We had a change to our query model that required replaying around 100,000 of our events from our event log. Not a huge volume of data, but when we tried running the migration, we were dismayed to find that it was taking hours to run. The Java process was mostly idle but PostgreSQL was pegging a CPU.
The problem turned out to be that PostgreSQL was doing a poor job of planning the execution of the queries against the domainevententry table. For each batch of events, even though there was an appropriate index, it was doing a full table scan and a sort before returning any results, which took around 15 seconds. The default JDBC event store has a batch size of 100, so we would have ended up doing 1000 of these slow queries to finish the replay.
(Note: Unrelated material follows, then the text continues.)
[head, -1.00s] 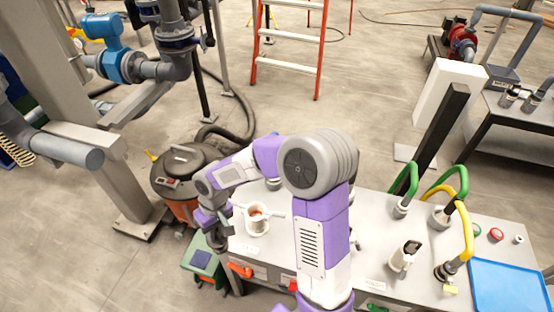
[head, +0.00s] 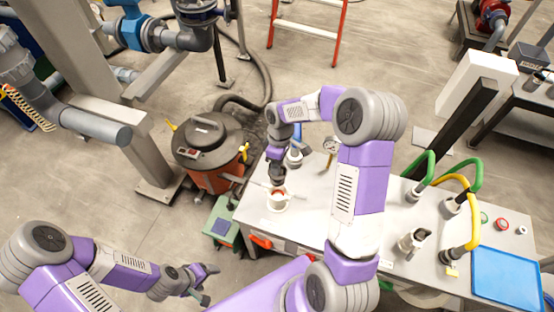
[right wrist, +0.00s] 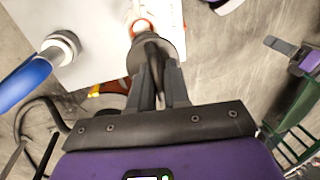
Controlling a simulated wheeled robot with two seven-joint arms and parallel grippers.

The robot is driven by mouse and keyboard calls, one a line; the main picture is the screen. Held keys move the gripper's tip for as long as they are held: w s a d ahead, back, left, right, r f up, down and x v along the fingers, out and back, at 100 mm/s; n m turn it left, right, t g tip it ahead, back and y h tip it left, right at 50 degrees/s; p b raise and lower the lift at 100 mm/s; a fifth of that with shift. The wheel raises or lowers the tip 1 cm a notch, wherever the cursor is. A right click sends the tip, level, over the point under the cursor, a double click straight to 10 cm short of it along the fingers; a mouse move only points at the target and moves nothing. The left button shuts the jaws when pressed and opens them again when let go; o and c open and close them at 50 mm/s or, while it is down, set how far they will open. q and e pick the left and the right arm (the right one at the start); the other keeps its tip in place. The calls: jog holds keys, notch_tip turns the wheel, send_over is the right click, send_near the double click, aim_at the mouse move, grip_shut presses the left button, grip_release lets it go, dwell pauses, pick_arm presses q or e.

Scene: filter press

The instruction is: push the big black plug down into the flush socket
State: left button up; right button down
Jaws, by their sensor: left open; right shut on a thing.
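My right gripper (right wrist: 160,90) is shut on the big black plug (right wrist: 152,48), a dark round-topped piece between its fingers in the right wrist view. In the head view this gripper (head: 278,180) points down just above the flush socket (head: 277,206), a white cup-like fitting with an orange-red ring inside. In the right wrist view the socket (right wrist: 141,14) shows just beyond the plug, which partly covers it; I cannot tell whether they touch. My left gripper (head: 206,285) is open and empty, low in front of the bench, away from the socket.
A vacuum drum (head: 207,150) and a green stool (head: 224,228) stand left of the bench.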

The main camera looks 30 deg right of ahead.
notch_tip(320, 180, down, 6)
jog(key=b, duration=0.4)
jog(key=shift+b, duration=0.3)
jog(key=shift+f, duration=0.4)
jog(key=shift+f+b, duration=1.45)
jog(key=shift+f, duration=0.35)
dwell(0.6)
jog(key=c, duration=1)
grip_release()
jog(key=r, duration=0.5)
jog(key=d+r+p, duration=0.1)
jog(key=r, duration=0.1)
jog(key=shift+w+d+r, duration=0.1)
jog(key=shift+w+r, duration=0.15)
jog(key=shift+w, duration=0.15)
Our workaround: increase the batch size on the JDBC event store to 5000 during the replay. This doesn't cause PostgreSQL to execute the queries more efficiently, but it causes Axon to issue about 2% as many of them, so our replay finishes in minutes instead of hours.
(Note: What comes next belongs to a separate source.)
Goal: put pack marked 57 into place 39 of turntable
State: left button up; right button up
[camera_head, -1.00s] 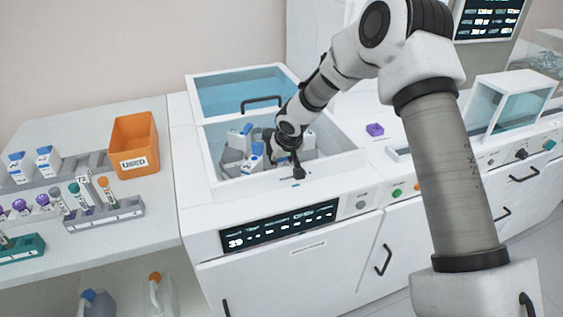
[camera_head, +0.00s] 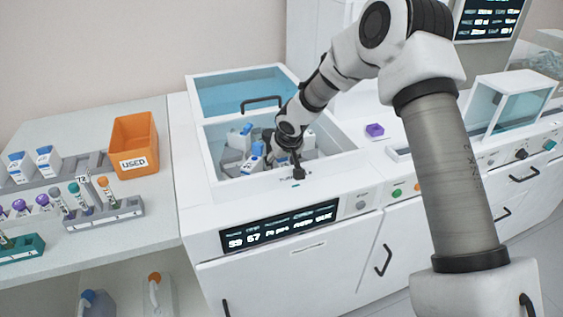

Hopefully that workaround will be helpful to other PostgreSQL users.
Now for more details.
There are two issues here, a big PostgreSQL one and a small Axon one. We are filtering by aggregate type for our replay, so the generated SQL looks like
SELECT eventIdentifier, aggregateIdentifier, sequenceNumber, timeStamp, payloadType, payloadRevision, payload, metaData
FROM DomainEventEntry e
WHERE (
(e.timeStamp > ?)
OR (e.timeStamp = ? AND e.sequenceNumber > ?)
OR (e.timeStamp = ? AND e.sequenceNumber = ? AND e.aggregateIdentifier > ?))
AND (type = ?)
ORDER BY e.timeStamp ASC, e.sequenceNumber ASC, e.aggregateIdentifier ASC;
There's an index on the timeStamp column which does end up getting used by this query when the starting timestamp is close to the end of the time range in the event log, but is ignored during the vast majority of the replay. However, if you remove the two OR clauses, it *does* use the index, and adding a LIMIT clause has no effect on the execution plan, so it doesn't seem to be purely a "cost of reading index is too high for the expected row count" situation. The query also gets fast if you transform it into three SELECTS with UNION ALL instead of one SELECT with OR. So PostgreSQL is definitely not doing the optimal thing here.
That said, Axon should ideally be including a LIMIT clause on that query to tell the database that it only plans to read a limited number of rows. That doesn't end up helping in this particular case, at least in my ad-hoc testing, but it seems worthwhile to give the DB the opportunity to optimize for returning the first N rows rather than the entire result set.
The query could also be made simpler by using a row value expression:
SELECT eventIdentifier, aggregateIdentifier, sequenceNumber, timeStamp, payloadType, payloadRevision, payload, metaData
FROM DomainEventEntry e
WHERE (e.timeStamp, e.sequenceNumber, e.aggregateIdentifier) > (?, ?, ?)
AND (type = ?)
ORDER BY e.timeStamp ASC, e.sequenceNumber ASC, e.aggregateIdentifier ASC
LIMIT ?;
Not sure how that'd affect compatibility with all the databases Axon supports, but row value expressions are valid SQL-92 so maybe it'd be okay. Although this is the same meaning as the OR version, PostgreSQL seems to be more willing to use an index for it. Not sure if there'd be a performance impact on other DBs but I suppose it's easy to imagine that it's more optimizer-friendly than the version with the OR clauses.
-Steve